The records follow. Print, word for word, the first line through the "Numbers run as" line.

- _SUPPLIED RECORDS_:
※

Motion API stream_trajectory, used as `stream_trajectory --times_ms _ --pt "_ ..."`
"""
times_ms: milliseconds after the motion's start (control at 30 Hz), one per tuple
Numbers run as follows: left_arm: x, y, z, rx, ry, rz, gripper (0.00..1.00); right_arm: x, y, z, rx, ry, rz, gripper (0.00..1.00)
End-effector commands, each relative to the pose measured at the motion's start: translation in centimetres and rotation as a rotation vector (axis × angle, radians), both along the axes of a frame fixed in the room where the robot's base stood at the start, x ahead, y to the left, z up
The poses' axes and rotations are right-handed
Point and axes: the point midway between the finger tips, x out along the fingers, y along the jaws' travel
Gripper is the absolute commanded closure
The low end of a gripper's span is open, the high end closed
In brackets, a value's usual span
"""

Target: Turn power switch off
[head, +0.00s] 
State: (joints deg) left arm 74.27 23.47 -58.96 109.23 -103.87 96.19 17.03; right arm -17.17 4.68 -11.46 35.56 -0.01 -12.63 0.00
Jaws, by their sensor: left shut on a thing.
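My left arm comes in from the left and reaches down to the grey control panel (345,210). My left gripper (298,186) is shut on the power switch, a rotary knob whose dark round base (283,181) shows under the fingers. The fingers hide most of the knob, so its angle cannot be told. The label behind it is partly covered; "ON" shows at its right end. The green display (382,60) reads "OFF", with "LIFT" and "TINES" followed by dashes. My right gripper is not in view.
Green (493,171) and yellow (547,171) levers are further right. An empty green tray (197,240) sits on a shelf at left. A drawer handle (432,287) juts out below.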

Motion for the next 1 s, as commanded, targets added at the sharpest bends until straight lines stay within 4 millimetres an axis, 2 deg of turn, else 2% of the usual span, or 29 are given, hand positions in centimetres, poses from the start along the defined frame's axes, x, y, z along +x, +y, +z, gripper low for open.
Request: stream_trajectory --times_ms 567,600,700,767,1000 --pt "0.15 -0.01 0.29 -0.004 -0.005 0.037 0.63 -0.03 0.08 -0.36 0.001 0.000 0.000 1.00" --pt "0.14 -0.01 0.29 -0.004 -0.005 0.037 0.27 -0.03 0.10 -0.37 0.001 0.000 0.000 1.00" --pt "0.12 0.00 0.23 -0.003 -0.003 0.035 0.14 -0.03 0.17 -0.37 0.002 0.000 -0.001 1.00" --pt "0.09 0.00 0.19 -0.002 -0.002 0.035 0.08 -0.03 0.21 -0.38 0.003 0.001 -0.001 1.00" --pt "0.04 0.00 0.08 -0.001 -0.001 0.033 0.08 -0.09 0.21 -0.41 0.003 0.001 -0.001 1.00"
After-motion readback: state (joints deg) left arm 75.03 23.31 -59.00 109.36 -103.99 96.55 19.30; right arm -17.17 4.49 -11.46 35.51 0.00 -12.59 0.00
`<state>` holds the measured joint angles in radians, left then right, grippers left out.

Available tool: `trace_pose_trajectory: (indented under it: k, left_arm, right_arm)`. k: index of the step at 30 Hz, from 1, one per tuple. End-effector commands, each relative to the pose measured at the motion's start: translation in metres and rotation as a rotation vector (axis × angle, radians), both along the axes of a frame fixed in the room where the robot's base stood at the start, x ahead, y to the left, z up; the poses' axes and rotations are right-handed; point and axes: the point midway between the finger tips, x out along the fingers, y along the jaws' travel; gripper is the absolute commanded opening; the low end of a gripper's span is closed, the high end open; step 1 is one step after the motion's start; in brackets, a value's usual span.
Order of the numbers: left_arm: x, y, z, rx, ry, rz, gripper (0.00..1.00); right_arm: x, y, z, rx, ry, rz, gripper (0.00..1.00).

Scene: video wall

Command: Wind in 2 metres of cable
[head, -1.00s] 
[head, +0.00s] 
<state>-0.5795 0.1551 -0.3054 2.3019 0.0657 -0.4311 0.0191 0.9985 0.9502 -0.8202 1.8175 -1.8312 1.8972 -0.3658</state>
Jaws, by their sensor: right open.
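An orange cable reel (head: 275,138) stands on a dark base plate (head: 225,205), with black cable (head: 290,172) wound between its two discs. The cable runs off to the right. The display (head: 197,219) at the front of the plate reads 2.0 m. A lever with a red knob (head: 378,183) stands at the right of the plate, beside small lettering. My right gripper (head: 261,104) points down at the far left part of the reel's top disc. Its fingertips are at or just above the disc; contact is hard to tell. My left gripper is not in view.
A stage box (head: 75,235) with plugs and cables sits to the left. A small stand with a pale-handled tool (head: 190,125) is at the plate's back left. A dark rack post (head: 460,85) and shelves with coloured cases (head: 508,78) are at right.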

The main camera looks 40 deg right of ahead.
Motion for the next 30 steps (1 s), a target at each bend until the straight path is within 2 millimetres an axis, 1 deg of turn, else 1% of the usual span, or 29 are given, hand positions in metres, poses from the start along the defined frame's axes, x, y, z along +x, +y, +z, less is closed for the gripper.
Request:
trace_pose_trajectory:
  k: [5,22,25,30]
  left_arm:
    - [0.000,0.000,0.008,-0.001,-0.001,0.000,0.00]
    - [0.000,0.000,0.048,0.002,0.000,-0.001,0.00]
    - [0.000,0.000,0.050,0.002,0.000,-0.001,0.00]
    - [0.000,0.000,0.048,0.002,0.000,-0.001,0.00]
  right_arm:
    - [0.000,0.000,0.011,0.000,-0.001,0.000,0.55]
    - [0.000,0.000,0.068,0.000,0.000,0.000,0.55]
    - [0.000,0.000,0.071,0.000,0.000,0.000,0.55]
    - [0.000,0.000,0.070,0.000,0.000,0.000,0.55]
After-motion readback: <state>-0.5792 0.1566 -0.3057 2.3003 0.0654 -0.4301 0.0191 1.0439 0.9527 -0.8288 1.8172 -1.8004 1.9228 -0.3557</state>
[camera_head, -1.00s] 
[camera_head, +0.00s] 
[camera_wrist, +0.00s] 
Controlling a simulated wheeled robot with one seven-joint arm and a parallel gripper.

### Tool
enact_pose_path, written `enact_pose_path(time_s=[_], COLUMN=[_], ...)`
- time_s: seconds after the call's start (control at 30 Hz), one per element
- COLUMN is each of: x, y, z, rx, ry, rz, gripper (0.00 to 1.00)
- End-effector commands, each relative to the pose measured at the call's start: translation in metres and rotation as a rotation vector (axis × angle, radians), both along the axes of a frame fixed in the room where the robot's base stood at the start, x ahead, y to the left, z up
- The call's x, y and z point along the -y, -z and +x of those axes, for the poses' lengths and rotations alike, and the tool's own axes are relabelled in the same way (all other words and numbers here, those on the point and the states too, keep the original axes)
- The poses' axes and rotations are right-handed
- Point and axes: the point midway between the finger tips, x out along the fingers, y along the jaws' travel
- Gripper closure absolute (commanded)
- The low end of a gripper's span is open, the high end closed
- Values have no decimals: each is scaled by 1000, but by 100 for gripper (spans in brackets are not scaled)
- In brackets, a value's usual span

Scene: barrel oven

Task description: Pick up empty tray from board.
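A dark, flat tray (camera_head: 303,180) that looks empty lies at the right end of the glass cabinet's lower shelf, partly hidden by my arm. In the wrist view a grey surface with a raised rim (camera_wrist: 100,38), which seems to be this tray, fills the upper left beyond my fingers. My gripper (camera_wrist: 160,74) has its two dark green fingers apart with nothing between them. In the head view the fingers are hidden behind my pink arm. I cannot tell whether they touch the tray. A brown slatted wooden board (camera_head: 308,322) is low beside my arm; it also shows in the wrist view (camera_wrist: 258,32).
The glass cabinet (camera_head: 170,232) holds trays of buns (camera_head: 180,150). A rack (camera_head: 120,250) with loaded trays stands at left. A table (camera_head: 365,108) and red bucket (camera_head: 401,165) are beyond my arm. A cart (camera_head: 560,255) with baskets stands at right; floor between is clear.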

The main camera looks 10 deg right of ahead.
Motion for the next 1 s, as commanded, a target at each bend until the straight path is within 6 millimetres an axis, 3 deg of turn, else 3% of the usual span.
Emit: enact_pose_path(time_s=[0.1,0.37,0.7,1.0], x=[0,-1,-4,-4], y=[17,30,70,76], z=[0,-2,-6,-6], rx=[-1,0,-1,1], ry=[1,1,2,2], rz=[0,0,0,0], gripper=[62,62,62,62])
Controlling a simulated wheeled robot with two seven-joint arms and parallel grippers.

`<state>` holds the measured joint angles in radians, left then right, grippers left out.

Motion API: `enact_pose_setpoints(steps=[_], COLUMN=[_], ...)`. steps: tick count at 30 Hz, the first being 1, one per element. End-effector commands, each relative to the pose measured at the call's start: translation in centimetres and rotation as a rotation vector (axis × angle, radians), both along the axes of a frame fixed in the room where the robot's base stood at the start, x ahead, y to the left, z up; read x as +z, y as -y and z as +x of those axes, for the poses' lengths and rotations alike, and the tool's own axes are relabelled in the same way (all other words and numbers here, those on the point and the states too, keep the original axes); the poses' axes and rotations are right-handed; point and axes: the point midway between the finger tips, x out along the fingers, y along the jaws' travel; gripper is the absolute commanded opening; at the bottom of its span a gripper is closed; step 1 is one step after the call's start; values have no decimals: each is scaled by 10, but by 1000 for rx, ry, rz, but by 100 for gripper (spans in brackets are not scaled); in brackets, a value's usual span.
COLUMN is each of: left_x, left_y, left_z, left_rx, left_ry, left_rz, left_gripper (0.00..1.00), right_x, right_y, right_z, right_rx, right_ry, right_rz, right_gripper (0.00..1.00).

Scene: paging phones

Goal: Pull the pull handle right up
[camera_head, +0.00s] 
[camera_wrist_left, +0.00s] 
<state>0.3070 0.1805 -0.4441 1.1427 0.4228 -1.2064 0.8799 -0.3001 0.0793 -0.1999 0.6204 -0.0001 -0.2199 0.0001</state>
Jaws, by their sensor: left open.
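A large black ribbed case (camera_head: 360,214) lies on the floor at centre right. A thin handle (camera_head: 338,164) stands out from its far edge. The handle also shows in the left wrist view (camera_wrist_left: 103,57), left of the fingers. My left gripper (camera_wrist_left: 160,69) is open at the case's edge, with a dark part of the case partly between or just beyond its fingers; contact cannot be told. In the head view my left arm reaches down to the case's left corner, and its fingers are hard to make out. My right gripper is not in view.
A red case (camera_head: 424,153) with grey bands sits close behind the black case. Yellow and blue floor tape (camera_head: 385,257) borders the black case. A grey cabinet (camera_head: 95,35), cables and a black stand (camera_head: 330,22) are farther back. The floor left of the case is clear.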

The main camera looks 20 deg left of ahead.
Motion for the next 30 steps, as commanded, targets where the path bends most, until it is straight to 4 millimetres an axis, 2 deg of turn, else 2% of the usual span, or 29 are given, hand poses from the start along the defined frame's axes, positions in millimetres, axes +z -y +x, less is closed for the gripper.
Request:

※

- _OUTPUT BELOW_:
Motion API stream_trajectory, used as `stream_trajectory --times_ms _ --pt "_ ..."`
"""
times_ms: milliseconds after the motion's start (control at 30 Hz), one per tuple
Numbers run as follows: left_arm: x, y, z, rx, ry, rz, gripper (0.00..1.00); right_arm: x, y, z, rx, ry, rz, gripper (0.00..1.00)

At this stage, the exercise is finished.